A lot of people are startled by the fact, particularly those who don't know the area well or who do not remember the vast King's Hedges Road expansion and redirection in the late '70s as part of the A14/Cambridge Northern Bypass development. Many others just call the district 'North Arbury' (a far more legitimate name) or 'The Arbury' - lumped in as one estate with South Arbury. North Arbury is one of the most Arbury of Arbury areas historically. Check out our trusty old maps, the modern misinformation display, and the 1977 road building photograph below.
We've annotated this 1900 map to include the earlier details of the Arbury/Harborough Meadows. Manor Farm was established in the meadows some time after the 1840 Chesterton Enclosures.
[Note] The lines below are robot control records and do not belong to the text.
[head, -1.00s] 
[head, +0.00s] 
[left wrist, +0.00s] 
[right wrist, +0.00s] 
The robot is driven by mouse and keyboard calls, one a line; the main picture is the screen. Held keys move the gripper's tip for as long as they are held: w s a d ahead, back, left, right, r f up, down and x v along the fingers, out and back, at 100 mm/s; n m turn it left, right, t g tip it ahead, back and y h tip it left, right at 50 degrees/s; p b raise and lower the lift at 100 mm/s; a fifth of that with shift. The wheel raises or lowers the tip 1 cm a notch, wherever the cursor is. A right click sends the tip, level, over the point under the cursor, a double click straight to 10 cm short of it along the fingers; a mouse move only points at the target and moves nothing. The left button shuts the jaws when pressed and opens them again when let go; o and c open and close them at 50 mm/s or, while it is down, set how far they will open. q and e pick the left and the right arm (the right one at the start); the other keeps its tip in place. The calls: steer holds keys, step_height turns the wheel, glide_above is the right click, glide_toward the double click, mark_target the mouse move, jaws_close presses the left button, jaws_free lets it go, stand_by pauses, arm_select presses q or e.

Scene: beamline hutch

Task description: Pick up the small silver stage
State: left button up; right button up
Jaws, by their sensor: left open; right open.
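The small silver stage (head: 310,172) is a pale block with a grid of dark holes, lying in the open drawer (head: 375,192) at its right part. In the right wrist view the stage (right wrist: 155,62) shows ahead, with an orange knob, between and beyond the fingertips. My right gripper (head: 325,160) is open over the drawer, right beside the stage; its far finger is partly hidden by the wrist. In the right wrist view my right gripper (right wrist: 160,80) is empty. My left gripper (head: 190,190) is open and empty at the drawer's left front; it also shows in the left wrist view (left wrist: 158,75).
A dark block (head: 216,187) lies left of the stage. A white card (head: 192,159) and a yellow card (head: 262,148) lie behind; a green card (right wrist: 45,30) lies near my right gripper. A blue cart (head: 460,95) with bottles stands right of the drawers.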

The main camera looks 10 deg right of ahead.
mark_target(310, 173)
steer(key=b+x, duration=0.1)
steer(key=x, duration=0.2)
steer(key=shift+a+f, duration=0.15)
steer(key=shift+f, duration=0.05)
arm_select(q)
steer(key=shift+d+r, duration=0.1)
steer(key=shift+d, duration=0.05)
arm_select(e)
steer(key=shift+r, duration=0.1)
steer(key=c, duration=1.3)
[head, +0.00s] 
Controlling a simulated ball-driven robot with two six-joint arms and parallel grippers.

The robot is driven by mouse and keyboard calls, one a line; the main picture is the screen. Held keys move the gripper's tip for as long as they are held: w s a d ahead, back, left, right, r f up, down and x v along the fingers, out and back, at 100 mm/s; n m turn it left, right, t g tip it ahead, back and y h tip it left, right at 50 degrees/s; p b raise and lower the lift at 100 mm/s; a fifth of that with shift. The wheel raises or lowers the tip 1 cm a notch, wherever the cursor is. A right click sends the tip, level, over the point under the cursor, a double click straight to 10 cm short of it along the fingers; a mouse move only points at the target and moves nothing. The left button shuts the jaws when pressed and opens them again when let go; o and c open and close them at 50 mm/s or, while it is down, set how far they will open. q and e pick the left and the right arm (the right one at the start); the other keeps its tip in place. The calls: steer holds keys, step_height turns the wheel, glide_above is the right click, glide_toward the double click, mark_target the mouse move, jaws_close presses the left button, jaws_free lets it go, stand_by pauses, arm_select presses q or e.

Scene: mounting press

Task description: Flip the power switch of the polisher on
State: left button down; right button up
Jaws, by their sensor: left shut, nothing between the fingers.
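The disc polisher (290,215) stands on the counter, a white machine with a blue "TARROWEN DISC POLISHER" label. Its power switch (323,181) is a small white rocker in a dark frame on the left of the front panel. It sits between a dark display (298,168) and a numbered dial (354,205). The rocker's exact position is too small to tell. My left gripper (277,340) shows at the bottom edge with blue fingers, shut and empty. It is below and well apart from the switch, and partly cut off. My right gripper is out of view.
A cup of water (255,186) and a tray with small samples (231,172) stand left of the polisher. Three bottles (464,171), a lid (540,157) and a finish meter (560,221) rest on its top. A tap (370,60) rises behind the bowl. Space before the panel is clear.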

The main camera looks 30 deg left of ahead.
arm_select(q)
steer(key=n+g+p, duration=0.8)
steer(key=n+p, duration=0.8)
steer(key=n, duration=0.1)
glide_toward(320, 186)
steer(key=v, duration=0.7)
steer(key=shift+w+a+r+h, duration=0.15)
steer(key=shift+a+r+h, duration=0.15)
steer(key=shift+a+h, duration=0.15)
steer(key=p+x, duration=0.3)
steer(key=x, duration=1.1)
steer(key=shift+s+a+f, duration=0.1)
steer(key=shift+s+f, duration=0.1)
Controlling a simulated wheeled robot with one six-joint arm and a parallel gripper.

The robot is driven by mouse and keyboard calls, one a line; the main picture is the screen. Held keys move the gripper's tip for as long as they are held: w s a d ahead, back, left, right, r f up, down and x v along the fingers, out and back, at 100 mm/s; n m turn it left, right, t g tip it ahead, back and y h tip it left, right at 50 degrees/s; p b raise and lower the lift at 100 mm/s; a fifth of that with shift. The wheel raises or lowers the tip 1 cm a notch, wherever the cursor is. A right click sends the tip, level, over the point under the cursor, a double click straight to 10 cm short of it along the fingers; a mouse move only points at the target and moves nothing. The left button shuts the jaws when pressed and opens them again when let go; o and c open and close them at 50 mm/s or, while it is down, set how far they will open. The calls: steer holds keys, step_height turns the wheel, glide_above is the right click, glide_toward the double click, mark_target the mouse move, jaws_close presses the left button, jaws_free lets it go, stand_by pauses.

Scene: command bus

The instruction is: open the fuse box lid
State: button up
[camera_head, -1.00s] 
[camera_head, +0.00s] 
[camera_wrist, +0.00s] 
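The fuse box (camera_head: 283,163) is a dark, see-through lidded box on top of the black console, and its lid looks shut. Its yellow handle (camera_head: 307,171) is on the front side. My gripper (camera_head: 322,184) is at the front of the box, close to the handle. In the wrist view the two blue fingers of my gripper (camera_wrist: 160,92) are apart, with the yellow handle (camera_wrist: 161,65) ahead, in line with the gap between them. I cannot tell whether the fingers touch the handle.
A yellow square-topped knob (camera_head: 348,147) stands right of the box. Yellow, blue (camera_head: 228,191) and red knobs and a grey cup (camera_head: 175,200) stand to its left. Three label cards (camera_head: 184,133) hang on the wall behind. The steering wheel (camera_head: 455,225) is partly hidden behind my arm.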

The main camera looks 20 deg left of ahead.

The Arbury district in 1900.
Misinformation on a modern outside 'local history' display. The Roman villa referred to was near the ancient Arbury earthwork, which pre-dated it - and the area was known as the Arbury/Harborough Meadows. For 'Roman Landscape at King's Hedges' just substitute 'Arbury' for the final two words.
'Cambridge Evening News', 1969: the Roman villa and other findings in the North Arbury field. This is why Northfield Avenue was so named. The name of King's Hedges School was imported by council planners in the 1960s who seemed to be rather fixated with the name.
The new King's Hedges Road comes into being in the late 1970s, lopping off the original end of Arbury Road.
And finally (humorously, we think...)
When you wrote there wasn't room to swing a cat at Yarrow's in Carlton Way, wasn't that a bit anti-catist?
Heavens, yes thanks for that. Our bad. Let's just say there wasn't room to swing a pair of flared trousers.